(TASK DIRECTIONS)
Pull out every line below holding the word "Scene".

(Robot control records)
***
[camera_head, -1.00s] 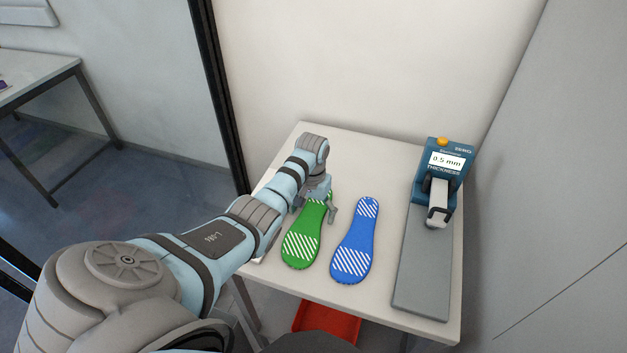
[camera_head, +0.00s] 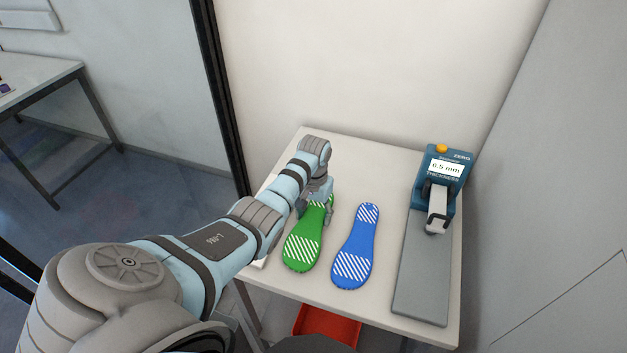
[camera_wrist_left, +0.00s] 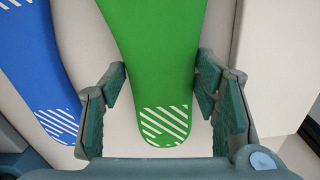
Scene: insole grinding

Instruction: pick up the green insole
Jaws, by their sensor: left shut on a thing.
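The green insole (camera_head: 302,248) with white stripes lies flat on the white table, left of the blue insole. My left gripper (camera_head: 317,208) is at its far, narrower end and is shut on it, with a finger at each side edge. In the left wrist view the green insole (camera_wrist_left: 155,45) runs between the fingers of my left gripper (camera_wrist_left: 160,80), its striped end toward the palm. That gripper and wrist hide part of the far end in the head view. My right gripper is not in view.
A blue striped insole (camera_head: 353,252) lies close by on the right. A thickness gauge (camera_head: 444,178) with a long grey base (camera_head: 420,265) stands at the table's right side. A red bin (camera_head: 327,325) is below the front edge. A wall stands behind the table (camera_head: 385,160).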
***
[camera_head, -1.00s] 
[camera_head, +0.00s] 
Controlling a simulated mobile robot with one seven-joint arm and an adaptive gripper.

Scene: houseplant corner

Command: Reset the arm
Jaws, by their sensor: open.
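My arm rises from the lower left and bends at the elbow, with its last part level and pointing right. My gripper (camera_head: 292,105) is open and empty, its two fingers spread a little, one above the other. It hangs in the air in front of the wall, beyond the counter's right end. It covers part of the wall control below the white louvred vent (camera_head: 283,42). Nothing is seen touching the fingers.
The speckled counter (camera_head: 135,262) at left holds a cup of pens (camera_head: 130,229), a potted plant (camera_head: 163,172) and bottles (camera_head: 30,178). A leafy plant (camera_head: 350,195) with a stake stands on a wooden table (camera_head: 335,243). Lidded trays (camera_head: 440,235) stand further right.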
***
(TASK OUTPUT)
Scene: insole grinding
Scene: houseplant corner

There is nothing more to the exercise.